His conversion from a dissolute and privileged society author to the non-violent and spiritual anarchist of his latter days was brought about by his experience in the army as well as two trips around Europe in 1857 and 1860–61. During his 1857 visit, Tolstoy witnessed a public execution in Paris, a traumatic experience that would mark the rest of his life. Writing in a letter to his friend Vasily Botkin, he stated:

The truth is that the State is a conspiracy designed not only to exploit, but above all to corrupt its citizens ... Henceforth, I shall never serve any government anywhere.

Tolstoy's European trip in 1860–61 further shaped both his political and literary development when he met Victor Hugo, whose literary talents Tolstoy praised after reading Hugo's newly finished novel Les Misérables.

Tolstoy's political philosophy was also influenced by Pierre-Joseph Proudhon, then living in exile under an assumed name in Brussels. Apart from reviewing Proudhon's forthcoming publication, La Guerre et la Paix (War and Peace in French), whose title Tolstoy would borrow for his masterpiece, the two men discussed education and its significance for modern culture.

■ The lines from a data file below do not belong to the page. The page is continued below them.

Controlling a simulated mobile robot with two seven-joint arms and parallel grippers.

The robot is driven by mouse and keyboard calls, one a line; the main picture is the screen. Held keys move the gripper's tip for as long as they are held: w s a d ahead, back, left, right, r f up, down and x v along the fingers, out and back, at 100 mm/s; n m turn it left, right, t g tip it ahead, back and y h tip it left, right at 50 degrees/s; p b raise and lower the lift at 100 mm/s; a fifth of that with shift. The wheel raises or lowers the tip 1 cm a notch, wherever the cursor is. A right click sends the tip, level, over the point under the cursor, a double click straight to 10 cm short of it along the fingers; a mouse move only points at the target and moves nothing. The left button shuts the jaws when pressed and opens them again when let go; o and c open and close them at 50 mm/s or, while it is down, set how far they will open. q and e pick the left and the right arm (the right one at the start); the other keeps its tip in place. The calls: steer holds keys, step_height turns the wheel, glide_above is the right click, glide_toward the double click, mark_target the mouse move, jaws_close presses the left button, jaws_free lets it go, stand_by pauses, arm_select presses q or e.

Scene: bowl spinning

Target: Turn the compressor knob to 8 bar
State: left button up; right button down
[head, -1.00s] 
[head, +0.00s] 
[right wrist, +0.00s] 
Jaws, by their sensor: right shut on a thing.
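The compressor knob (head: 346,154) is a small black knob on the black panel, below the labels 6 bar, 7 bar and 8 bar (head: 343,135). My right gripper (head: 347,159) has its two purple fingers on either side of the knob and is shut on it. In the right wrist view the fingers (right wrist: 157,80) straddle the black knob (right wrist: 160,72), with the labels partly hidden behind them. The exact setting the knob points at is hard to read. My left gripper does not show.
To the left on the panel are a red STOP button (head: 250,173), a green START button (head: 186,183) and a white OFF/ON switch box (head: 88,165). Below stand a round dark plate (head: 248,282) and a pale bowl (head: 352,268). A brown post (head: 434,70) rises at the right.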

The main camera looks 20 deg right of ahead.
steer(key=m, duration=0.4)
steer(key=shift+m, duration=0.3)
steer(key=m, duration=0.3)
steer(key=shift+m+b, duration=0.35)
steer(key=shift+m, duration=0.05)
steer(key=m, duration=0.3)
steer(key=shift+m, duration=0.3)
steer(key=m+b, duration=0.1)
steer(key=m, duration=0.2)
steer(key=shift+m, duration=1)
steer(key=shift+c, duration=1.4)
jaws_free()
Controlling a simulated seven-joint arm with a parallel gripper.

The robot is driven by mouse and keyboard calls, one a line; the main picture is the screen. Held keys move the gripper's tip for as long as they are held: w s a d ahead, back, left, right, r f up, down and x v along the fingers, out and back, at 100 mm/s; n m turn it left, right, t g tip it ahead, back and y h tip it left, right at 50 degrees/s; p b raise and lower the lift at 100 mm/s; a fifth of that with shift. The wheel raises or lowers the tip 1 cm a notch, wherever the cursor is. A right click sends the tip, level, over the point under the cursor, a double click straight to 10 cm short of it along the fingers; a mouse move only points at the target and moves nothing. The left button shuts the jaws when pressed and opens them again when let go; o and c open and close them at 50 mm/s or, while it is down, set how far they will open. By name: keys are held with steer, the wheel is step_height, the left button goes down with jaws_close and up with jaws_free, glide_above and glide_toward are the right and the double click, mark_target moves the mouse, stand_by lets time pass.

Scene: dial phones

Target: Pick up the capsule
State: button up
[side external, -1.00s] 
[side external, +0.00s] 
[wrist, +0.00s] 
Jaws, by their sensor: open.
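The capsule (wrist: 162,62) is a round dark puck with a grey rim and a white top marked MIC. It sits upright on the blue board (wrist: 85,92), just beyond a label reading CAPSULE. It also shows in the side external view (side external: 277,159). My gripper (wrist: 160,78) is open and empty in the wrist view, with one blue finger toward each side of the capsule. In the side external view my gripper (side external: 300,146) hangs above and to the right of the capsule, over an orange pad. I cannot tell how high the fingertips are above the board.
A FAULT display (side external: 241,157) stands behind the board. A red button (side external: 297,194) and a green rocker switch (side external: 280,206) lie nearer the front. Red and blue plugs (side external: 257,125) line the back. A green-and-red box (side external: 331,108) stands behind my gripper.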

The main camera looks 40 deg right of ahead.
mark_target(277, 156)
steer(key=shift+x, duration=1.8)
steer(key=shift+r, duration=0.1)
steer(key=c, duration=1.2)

Fired by enthusiasm, Tolstoy returned to Yasnaya Polyana and founded thirteen schools for the children of Russia's peasants, who had just been emancipated from serfdom in 1861. Tolstoy described the school's principles in his 1862 essay 'The School at Yasnaya Polyana'. Tolstoy's educational experiments were short-lived however, partly due to harassment by the Tsarist secret police.

On 23rd September 1862, Tolstoy married Sophia Andreevna Behrs, who was sixteen years his junior and the daughter of a court physician. They had thirteen children, eight of whom survived childhood. The marriage was marked from the outset by sexual passion and emotional insensitivity. Even so, their early married life was ostensibly happy and allowed Tolstoy much freedom to compose War and Peace and Anna Karenina with Sonya acting as his secretary, proof-reader and financial manager. Despite this, their later life together was an unhappy one; their relationship deteriorated as Tolstoy's beliefs became increasingly radical, especially after he tried to reject his inherited and earned wealth, including the renunciation of the copyrights on his earlier works.

Tolstoy is equally known for his complicated and paradoxical persona and for his extreme moralistic and ascetic views, which he adopted after a moral crisis and spiritual awakening in the 1870s. After this, he also became noted as a moral thinker, social reformer, and Georgist. In 1884, Tolstoy wrote a book titled What I Believe, in which he openly confessed his Christian beliefs. He affirmed his belief in Jesus Christ's teachings and was particularly influenced by the Sermon on the Mount. Tolstoy took the injunction to 'turn the other cheek' as a 'commandment of non-resistance to evil by force' and a doctrine of pacifism and nonviolence. By directly influencing Mahatma Gandhi with this idea through his work The Kingdom of God Is Within You, Tolstoy has had a huge influence on the nonviolent resistance movement to this day. He believed that the aristocracy were a burden on the poor, and that the only appropriate political system was anarchism.

Tolstoy died in 1910, at the age of eighty-two. Just prior to his death, his health had been a concern to his family, who were actively engaged in his care on a daily basis. During his last few days, he had spoken and written about dying. Renouncing his aristocratic lifestyle, he had finally gathered the nerve to separate from his wife, and left home in the middle of Winter, in the dead of night. His secretive departure was an apparent attempt to escape unannounced from Sophia's jealous tirades. She was outspokenly opposed to many of his teachings, and in recent years had grown envious of the attention which it seemed to her Tolstoy lavished upon his Tolstoyan 'disciples.' Tolstoy died of pneumonia at Astapovo train station, after a day's rail journey south.

Even to his contemporaries, Tolstoy was praised by the most eminent thinkers, in the highest of words. Fyodor Dostoyevsky thought him the greatest of all living novelists. Gustave Flaubert, on reading a translation of War and Peace, exclaimed, 'What an artist and what a psychologist!' Anton Chekhov, who often visited Tolstoy at his country estate, once wrote:

When literature possesses a Tolstoy, it is easy and pleasant to be a writer; even when you know you have achieved nothing yourself and are still achieving nothing, this is not as terrible as it might otherwise be, because Tolstoy achieves for everyone.

The Tolstoy family left Russia in the aftermath of the Russian Revolution, and Leo Tolstoy's descendants today live in Sweden, Germany, the United Kingdom, France and the United States.